What is needed ▸ Only the lines from the line containing "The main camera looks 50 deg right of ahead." to the end of the entries should be repeated, exactly as they appear.

--- START Data shown ---

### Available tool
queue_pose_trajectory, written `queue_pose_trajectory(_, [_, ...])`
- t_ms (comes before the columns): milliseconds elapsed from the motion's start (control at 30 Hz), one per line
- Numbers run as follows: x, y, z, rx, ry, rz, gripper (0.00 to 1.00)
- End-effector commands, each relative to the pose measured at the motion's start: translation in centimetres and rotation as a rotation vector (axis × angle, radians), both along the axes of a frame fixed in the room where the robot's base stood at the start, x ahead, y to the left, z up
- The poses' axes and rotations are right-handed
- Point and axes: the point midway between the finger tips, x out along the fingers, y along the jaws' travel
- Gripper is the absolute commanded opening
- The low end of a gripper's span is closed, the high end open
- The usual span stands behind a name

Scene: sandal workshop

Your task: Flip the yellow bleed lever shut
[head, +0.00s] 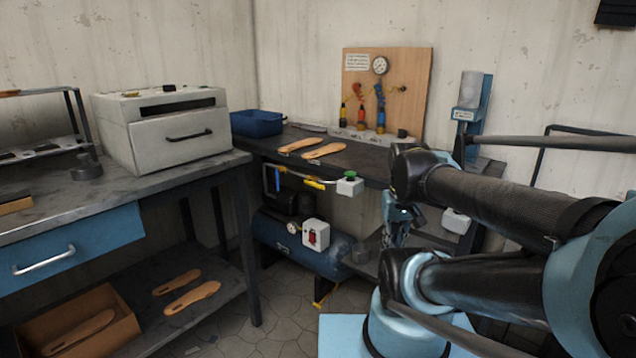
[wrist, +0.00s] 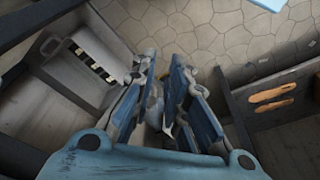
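A small yellow lever (head: 315,184) shows in the head view on a pipe under the front edge of the back bench. It lies nearly level, tilted slightly down to the right. A blue lever (head: 277,180) hangs upright to its left. A grey box with a green button (head: 349,184) is just to its right. My gripper (head: 395,236) points down, to the right of the lever and apart from it. In the wrist view the blue-padded fingers (wrist: 165,58) are apart, with nothing clearly held between them. I cannot make out the lever in the wrist view.
Sandal soles (head: 323,151) and a gauge board (head: 412,75) are on the back bench (head: 372,166). A yellow piece (head: 325,300) shows low by the tank. Floor in front is clear.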

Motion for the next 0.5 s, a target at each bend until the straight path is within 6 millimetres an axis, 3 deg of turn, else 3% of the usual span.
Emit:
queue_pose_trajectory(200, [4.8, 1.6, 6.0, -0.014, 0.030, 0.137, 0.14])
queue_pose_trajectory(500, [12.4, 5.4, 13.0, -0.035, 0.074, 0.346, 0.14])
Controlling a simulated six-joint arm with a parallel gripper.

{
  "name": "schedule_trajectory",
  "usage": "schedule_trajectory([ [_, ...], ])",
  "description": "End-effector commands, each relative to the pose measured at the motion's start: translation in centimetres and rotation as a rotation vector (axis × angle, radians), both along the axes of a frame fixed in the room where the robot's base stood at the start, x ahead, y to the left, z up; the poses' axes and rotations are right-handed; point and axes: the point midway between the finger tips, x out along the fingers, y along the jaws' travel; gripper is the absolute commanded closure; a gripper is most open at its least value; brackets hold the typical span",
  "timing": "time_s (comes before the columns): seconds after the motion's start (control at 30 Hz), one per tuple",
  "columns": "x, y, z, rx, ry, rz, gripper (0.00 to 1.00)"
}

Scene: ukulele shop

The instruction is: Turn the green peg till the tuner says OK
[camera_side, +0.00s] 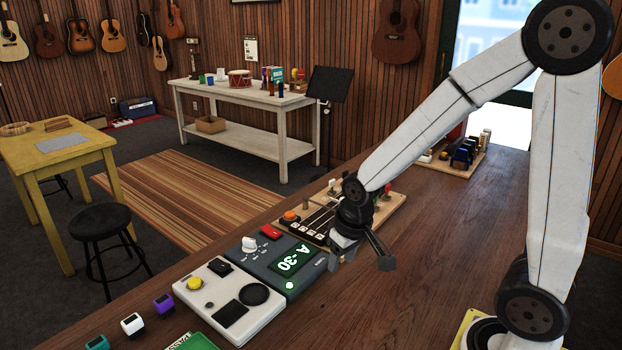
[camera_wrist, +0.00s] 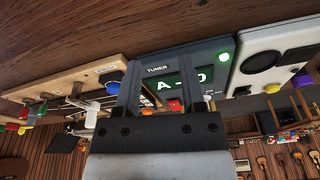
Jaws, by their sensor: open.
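The tuner (camera_side: 262,243) is a dark grey box on the bench, and its lit green screen (camera_side: 293,260) reads "A -30". In the wrist view, a finger partly covers the tuner's screen (camera_wrist: 172,87). A wooden board (camera_side: 393,207) with dark strips and coloured pegs lies just beyond the tuner. A small green peg (camera_wrist: 42,109) appears to show at the board's far left in the wrist view. My gripper (camera_side: 362,252) is open and empty, above the bench by the tuner and the board's near end. In the wrist view, my gripper's fingers (camera_wrist: 158,85) stand apart before the tuner.
A white box (camera_side: 232,300) with a yellow button and black speaker sits against the tuner. An orange knob (camera_side: 290,216) is at the board's near end. Small coloured blocks (camera_side: 132,323) stand at lower left. Another peg board (camera_side: 458,157) lies farther back. The bench right of my gripper is clear.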

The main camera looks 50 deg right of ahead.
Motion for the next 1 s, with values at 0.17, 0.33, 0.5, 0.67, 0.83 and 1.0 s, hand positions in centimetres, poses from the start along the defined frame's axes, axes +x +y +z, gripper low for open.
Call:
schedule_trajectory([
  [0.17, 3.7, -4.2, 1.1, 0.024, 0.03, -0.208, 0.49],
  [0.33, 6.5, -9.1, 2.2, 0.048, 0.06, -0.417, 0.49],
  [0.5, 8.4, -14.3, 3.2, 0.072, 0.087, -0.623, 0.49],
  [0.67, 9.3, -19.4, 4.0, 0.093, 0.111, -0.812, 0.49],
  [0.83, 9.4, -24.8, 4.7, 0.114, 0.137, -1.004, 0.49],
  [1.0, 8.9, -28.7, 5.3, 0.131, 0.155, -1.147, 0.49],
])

--- END Data shown ---

Task answer ▸
The main camera looks 50 deg right of ahead.
Motion for the next 1 s, with values at 0.17, 0.33, 0.5, 0.67, 0.83 and 1.0 s, hand positions in centimetres, poses from the start along the defined frame's axes, axes +x +y +z, gripper low for open.
Call:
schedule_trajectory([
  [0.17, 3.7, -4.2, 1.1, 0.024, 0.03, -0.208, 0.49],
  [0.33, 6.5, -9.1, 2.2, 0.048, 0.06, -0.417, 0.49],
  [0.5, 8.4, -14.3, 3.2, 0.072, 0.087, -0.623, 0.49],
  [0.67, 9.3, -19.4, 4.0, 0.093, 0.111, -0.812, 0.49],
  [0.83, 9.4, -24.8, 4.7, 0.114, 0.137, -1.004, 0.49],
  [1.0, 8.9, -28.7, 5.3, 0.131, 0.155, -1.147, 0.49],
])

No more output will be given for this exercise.